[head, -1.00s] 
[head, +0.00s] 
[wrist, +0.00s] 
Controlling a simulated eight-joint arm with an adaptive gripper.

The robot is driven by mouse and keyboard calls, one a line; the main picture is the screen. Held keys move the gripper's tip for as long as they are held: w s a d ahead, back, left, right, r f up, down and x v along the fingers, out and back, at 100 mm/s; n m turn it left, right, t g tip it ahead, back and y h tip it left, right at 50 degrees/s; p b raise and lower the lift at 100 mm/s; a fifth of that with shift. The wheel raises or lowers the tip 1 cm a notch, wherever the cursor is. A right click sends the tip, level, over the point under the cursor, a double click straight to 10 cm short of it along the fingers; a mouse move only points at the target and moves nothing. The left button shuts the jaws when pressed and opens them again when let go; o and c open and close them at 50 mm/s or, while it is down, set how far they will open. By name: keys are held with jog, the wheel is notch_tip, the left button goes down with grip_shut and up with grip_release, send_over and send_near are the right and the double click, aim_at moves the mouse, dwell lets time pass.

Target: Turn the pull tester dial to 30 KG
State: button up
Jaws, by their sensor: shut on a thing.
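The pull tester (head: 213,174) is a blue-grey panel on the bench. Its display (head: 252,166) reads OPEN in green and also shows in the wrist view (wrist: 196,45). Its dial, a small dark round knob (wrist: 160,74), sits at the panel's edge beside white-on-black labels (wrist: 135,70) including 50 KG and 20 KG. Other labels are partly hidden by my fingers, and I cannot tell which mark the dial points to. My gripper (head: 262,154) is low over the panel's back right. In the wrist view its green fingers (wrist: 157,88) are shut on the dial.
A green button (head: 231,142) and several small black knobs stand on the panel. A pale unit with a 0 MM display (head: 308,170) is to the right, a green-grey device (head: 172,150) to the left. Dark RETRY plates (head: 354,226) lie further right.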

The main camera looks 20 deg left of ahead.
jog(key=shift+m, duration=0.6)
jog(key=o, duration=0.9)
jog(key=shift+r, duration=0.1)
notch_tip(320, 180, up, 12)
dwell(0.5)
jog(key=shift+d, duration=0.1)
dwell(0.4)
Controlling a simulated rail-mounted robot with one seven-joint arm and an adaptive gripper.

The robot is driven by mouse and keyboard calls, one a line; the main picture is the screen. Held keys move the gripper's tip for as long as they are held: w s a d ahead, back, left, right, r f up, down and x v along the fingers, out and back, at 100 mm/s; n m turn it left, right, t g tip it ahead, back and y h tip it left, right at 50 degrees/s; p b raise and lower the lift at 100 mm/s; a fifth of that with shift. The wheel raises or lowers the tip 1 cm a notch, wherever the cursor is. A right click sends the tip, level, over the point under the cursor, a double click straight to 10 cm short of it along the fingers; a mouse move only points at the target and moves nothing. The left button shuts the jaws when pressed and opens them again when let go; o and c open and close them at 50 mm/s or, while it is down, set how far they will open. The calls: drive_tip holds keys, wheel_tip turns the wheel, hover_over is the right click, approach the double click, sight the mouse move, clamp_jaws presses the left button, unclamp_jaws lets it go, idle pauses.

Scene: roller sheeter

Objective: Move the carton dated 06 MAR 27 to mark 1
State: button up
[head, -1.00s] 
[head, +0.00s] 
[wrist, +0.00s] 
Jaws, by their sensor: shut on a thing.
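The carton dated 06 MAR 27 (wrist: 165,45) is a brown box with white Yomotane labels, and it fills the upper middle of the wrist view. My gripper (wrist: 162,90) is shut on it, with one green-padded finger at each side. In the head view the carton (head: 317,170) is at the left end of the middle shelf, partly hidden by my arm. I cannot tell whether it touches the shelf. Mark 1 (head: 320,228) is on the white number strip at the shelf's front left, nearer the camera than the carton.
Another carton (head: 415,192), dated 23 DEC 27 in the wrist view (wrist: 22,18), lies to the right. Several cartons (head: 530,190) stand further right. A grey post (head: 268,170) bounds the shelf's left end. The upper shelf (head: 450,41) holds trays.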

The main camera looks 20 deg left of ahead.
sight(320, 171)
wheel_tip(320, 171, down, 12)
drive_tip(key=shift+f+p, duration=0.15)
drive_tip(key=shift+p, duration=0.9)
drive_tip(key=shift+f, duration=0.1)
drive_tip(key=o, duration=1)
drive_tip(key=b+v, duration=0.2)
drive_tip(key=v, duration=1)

[WHAT IS ASKED]: Retype all of the material above with every character intact.

[RESPONSE TO THIS EXERCISE]:
[head, -1.00s] 
[head, +0.00s] 
[wrist, +0.00s] 
Controlling a simulated eight-joint arm with an adaptive gripper.

The robot is driven by mouse and keyboard calls, one a line; the main picture is the screen. Held keys move the gripper's tip for as long as they are held: w s a d ahead, back, left, right, r f up, down and x v along the fingers, out and back, at 100 mm/s; n m turn it left, right, t g tip it ahead, back and y h tip it left, right at 50 degrees/s; p b raise and lower the lift at 100 mm/s; a fifth of that with shift. The wheel raises or lowers the tip 1 cm a notch, wherever the cursor is. A right click sends the tip, level, over the point under the cursor, a double click straight to 10 cm short of it along the fingers; a mouse move only points at the target and moves nothing. The left button shuts the jaws when pressed and opens them again when let go; o and c open and close them at 50 mm/s or, while it is down, set how far they will open. By name: keys are held with jog, the wheel is notch_tip, the left button goes down with grip_shut and up with grip_release, send_over and send_near are the right and the double click, aim_at moves the mouse, dwell lets time pass.

Target: Turn the pull tester dial to 30 KG
State: button up
Jaws, by their sensor: shut on a thing.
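The pull tester (head: 213,174) is a blue-grey panel on the bench. Its display (head: 252,166) reads OPEN in green and also shows in the wrist view (wrist: 196,45). Its dial, a small dark round knob (wrist: 160,74), sits at the panel's edge beside white-on-black labels (wrist: 135,70) including 50 KG and 20 KG. Other labels are partly hidden by my fingers, and I cannot tell which mark the dial points to. My gripper (head: 262,154) is low over the panel's back right. In the wrist view its green fingers (wrist: 157,88) are shut on the dial.
A green button (head: 231,142) and several small black knobs stand on the panel. A pale unit with a 0 MM display (head: 308,170) is to the right, a green-grey device (head: 172,150) to the left. Dark RETRY plates (head: 354,226) lie further right.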

The main camera looks 20 deg left of ahead.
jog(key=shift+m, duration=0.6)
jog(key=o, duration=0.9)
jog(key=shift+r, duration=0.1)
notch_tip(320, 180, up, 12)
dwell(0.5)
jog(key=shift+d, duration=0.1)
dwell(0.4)
Controlling a simulated rail-mounted robot with one seven-joint arm and an adaptive gripper.

The robot is driven by mouse and keyboard calls, one a line; the main picture is the screen. Held keys move the gripper's tip for as long as they are held: w s a d ahead, back, left, right, r f up, down and x v along the fingers, out and back, at 100 mm/s; n m turn it left, right, t g tip it ahead, back and y h tip it left, right at 50 degrees/s; p b raise and lower the lift at 100 mm/s; a fifth of that with shift. The wheel raises or lowers the tip 1 cm a notch, wherever the cursor is. A right click sends the tip, level, over the point under the cursor, a double click straight to 10 cm short of it along the fingers; a mouse move only points at the target and moves nothing. The left button shuts the jaws when pressed and opens them again when let go; o and c open and close them at 50 mm/s or, while it is down, set how far they will open. The calls: drive_tip holds keys, wheel_tip turns the wheel, hover_over is the right click, approach the double click, sight the mouse move, clamp_jaws presses the left button, unclamp_jaws lets it go, idle pauses.

Scene: roller sheeter

Objective: Move the carton dated 06 MAR 27 to mark 1
State: button up
[head, -1.00s] 
[head, +0.00s] 
[wrist, +0.00s] 
Jaws, by their sensor: shut on a thing.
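The carton dated 06 MAR 27 (wrist: 165,45) is a brown box with white Yomotane labels, and it fills the upper middle of the wrist view. My gripper (wrist: 162,90) is shut on it, with one green-padded finger at each side. In the head view the carton (head: 317,170) is at the left end of the middle shelf, partly hidden by my arm. I cannot tell whether it touches the shelf. Mark 1 (head: 320,228) is on the white number strip at the shelf's front left, nearer the camera than the carton.
Another carton (head: 415,192), dated 23 DEC 27 in the wrist view (wrist: 22,18), lies to the right. Several cartons (head: 530,190) stand further right. A grey post (head: 268,170) bounds the shelf's left end. The upper shelf (head: 450,41) holds trays.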

The main camera looks 20 deg left of ahead.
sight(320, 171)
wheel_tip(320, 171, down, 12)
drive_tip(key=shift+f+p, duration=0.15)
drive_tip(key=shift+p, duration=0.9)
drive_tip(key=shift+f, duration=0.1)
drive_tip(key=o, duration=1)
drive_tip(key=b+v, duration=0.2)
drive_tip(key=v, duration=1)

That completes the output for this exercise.